The surrender of 1,500 soldiers and civilians and soldiers on Saipan in 1944 was attributed to WWII veteran Guy Gabaldon, who convinced hundreds to lay down their arms and capitulate to the Americans.
Guy, the “Pied Piper of Saipan,” was recommended for a Medal of Honor. He received a Navy Cross.
He was 17 when he enlisted in the U.S. Marine Corps. He trained at Camp Pendleton and was subsequently assigned to the 2nd Regiment, Second Marine Division.
Having lived with first-generation Japanese immigrants in Los Angeles, California, Guy picked up the language which would later served an asset once he got to the island of Saipan.
His first night on island, he immediately buckled down to doing what he felt he had to do. He worked alone and brought back two prisoners with him on account of his “backstreet Japanese.”
As he found his way in the labyrinthine paths in the Saipan jungles, he overheard a band of Japanese soldiers talking about a major attack on the Americans. With this, he was able to foil what could have been a huge toll on the American forces.
In one of their operations near the cliffs, Guy was faced with the most heartrending sight: seeing Japanese civilians jumping off the cliff by the numbers. What was even more horrific for Guy to see were adults hurling babies and children to their deaths despite their pleas to spare them.
In an interview with War Times Journal, Guy said, “It was sad to see children struggling with their parents pleading not to be thrown off the cliffs.”
“Please father, do not kill me. I do not want to die!” were the words of the children begging for their lives.
Instinct led Guy and his comrade to stop them from jumping.
He told WTJ, “One group was about two hundred yards away from us. I shouted at them as we ran. ‘Tomare, tomare – seppuku shinaide. Kodomo korosanaide. Dozo, korosanaide!’ I’m begging them to stop killing their children. But I can see that as we approach they jump off in greater numbers. ‘Hurley, stop. If we get any closer they’ll all jump off. I’ll try talking to them again.”
But their fear of the Americans fueled by a propaganda made them face their deaths.
At the stockade, Guy met a woman whom he saved from the cliff. It was one of those poignant images of the war—the woman who killed her own child unnecessarily over her fear the Americans would roast and eat the children—lost her mind and was looking ahead.
Guy told WSJ, “My God, what a pathetic sight. I should have let her join her baby that day at the cliffs. This was truly the horror of war”
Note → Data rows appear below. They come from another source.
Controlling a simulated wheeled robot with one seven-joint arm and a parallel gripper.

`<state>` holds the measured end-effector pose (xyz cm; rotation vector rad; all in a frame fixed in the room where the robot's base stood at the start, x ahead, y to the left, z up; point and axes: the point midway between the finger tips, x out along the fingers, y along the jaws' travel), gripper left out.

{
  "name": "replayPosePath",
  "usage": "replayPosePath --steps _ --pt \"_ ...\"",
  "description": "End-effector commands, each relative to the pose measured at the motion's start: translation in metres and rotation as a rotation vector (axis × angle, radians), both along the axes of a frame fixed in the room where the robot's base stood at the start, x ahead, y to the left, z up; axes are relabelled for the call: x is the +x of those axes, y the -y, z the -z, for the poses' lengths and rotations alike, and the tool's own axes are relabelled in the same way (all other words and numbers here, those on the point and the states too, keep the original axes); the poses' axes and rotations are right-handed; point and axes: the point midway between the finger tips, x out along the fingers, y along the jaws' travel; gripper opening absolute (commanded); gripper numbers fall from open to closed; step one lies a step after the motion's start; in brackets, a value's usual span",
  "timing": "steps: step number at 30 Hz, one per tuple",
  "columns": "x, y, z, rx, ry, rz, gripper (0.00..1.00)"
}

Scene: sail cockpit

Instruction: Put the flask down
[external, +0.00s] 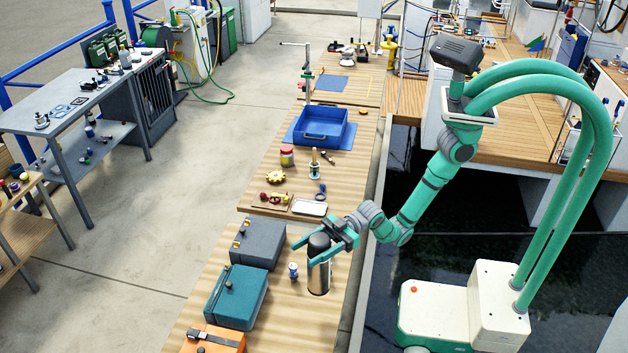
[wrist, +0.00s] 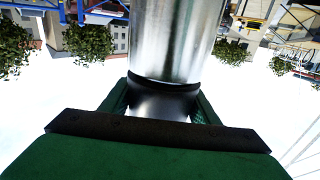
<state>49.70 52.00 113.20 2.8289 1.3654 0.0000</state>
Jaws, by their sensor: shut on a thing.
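The flask (external: 319,272) is a tall metal cylinder with a dark upper part. It is upright over the wooden bench (external: 341,266), near the bench's right edge. I cannot tell whether its base touches the wood. My gripper (external: 321,236) is shut on the flask near its top, reaching in from the right. In the wrist view the flask's shiny metal body (wrist: 178,40) and dark band stand between the green fingers (wrist: 160,105). The flask's far side is hidden.
A small blue-and-white bottle (external: 293,271) stands just left of the flask. Dark grey (external: 259,243), teal (external: 236,297) and orange (external: 212,340) boxes line the bench's left side. A white tray (external: 309,208) lies behind. Dark water (external: 440,215) is beyond the right edge.

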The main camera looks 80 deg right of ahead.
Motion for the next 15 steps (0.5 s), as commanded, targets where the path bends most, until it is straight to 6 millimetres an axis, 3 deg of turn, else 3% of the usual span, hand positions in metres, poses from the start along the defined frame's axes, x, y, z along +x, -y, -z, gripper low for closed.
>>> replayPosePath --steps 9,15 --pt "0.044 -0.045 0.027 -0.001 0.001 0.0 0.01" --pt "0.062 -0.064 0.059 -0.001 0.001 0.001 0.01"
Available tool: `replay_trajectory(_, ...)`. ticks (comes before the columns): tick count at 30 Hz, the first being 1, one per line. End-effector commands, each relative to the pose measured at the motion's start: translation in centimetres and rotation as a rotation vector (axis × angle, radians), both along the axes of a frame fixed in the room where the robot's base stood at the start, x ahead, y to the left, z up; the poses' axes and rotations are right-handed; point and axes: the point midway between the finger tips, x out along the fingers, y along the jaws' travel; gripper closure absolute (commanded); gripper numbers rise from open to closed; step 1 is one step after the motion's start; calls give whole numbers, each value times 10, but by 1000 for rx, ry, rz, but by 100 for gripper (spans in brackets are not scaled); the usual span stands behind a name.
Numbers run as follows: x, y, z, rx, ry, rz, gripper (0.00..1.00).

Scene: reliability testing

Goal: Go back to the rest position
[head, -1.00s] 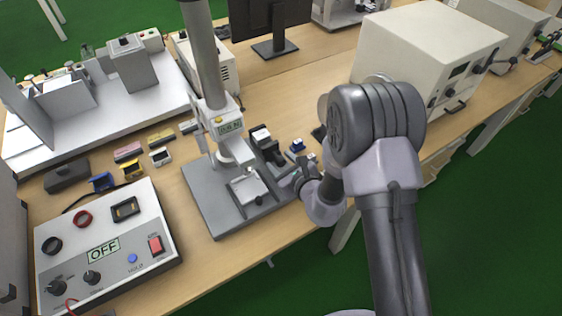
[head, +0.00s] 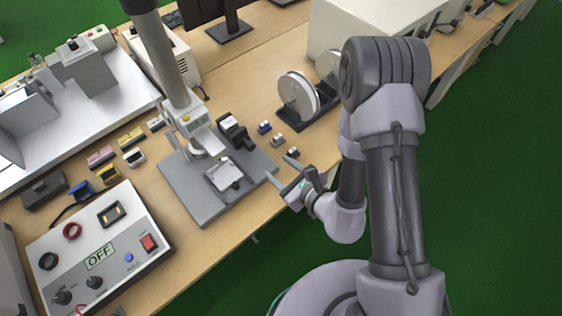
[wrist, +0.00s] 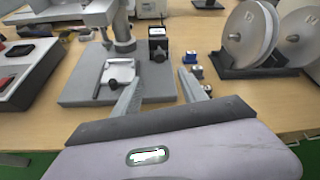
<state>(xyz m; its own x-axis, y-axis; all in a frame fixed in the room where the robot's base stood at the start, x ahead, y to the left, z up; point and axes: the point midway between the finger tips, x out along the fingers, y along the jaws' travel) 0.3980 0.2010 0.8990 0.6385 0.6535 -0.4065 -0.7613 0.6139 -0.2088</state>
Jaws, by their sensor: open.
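My gripper (head: 279,170) is in the head view near the front edge of the table, to the right of the grey test stand base. In the wrist view its two fingers (wrist: 155,88) are spread apart with nothing between them. The arm is bent, with the elbow raised above the gripper and my base below. The fingers point toward the stand and the small blocks, and appear clear of both.
The test stand (head: 185,195) has a grey base with a small white plate on it. Small blocks (head: 277,140) lie right of it, near a reel holder (head: 300,97). A control box (head: 100,250) reading OFF stands at left. Green floor (head: 490,200) is open at right.

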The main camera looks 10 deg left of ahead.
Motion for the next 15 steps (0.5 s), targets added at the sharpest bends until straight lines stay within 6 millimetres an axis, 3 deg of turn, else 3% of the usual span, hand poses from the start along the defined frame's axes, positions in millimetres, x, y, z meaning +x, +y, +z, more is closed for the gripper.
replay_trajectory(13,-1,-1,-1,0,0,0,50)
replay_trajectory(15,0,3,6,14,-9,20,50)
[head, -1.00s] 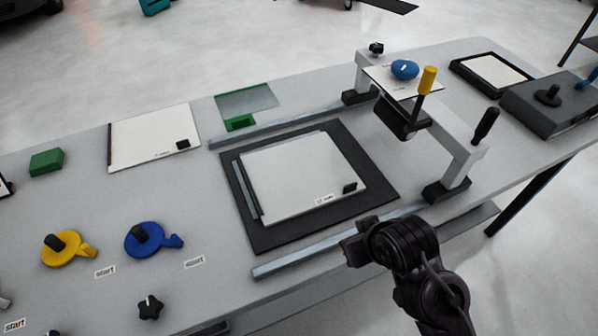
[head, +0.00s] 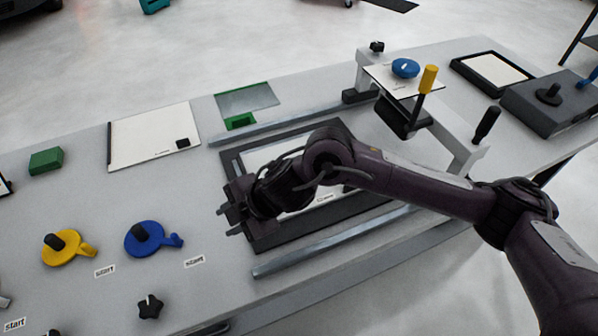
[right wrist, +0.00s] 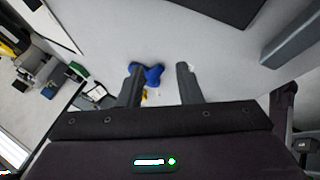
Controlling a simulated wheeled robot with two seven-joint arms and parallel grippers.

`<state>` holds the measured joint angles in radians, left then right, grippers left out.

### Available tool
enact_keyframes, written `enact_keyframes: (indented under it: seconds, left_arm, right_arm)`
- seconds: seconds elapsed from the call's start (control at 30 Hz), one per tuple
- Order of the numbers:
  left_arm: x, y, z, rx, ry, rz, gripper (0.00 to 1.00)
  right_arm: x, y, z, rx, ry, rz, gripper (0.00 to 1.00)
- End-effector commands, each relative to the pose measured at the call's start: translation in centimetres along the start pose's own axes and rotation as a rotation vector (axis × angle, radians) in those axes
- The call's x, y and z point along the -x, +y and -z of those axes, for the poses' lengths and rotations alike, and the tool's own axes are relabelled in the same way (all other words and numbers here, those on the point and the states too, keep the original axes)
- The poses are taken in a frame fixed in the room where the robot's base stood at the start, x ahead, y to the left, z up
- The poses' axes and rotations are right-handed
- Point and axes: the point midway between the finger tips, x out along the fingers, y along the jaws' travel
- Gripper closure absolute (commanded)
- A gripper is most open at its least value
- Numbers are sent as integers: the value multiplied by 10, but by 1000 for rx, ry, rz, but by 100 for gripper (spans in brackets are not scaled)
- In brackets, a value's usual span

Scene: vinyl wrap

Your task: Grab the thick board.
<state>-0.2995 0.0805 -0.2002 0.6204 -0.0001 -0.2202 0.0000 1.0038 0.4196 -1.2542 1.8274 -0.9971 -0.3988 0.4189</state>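A white board (head: 315,198) lies on a black mat (head: 265,238) in the middle of the table, largely hidden by my right arm. A second white board (head: 150,137) with a small black block lies to the left. I cannot tell from the labels which is the thick one. My right gripper (head: 227,222) hangs over the left edge of the mat and points left. In the right wrist view my right gripper (right wrist: 160,85) is open, with nothing between its fingers; the blue handle shows beyond them. My left gripper is not in view.
Metal rails (head: 335,240) run along the mat. A grey bridge (head: 465,148) with a yellow-handled lever (head: 428,79) stands to the right. A blue handle (head: 150,238) and a yellow handle (head: 66,247) lie at the left.

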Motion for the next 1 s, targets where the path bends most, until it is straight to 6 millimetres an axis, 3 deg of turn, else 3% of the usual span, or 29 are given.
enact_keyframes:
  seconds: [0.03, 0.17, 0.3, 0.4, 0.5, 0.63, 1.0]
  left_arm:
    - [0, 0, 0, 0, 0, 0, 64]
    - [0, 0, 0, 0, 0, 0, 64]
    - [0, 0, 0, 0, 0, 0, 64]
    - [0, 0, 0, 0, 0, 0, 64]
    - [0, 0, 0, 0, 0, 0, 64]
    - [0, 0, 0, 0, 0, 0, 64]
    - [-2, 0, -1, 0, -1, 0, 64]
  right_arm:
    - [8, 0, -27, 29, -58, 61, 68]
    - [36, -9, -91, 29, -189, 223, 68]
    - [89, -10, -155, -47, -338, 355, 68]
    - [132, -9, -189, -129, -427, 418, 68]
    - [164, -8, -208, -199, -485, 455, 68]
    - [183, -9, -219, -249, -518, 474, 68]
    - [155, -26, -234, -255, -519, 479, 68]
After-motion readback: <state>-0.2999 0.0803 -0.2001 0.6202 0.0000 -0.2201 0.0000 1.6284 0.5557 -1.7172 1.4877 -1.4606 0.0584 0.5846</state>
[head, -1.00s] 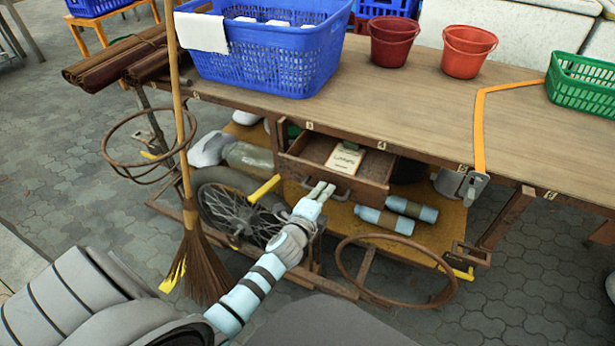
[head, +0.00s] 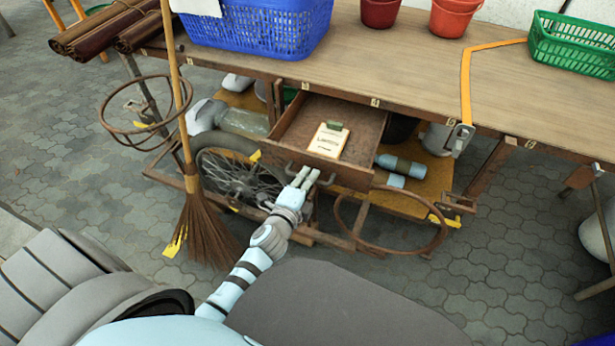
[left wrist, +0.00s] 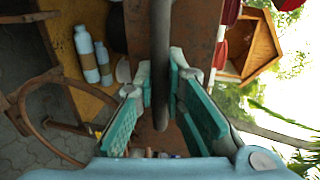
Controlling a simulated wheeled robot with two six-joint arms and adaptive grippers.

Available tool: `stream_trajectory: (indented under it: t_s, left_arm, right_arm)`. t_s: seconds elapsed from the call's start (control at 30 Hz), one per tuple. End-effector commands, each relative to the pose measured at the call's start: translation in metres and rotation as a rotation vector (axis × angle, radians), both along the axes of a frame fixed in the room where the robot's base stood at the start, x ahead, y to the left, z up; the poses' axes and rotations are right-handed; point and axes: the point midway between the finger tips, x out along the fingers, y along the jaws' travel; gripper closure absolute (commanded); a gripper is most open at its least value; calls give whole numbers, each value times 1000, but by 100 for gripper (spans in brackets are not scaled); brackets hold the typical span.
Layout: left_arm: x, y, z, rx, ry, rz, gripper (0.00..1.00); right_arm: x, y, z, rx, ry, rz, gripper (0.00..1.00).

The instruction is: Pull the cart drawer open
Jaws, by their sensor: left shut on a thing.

These horrific scenes of the war and his exploits in the jungles would later be dramatized in the movie, “Hell to Eternity.” Later, his life would be immortalized in, “EAST L.A. MARINE: THE UNTOLD TRUE STORY OF GUY.”
Guy and his family lived on Saipan for two decades.
U.S. Marine PFC Guy Lewis Gabaldon died of a heart attack in his Florida home on August 31, 2006. He was 80.
His ashes were spread on Mt. Tapochau.